* Data section

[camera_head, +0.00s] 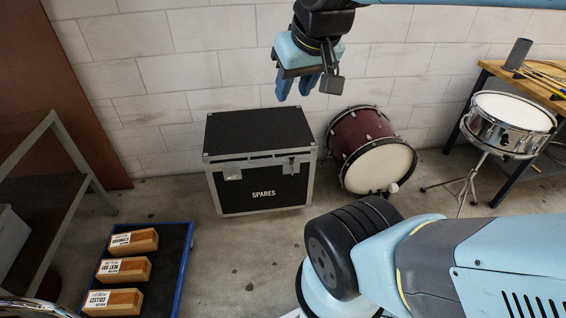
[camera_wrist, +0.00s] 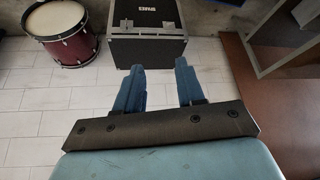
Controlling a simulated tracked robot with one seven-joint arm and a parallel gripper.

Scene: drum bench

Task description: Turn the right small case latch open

* What this task involves
Images should not appear in the copy; retype the listing above exactly.

* Output of the task
[camera_head, +0.00s] 
[camera_wrist, +0.00s] 
Controlling a simulated tracked robot with one seven-joint arm and a parallel gripper.

Scene: drum bench

Task description: Turn the right small case latch open

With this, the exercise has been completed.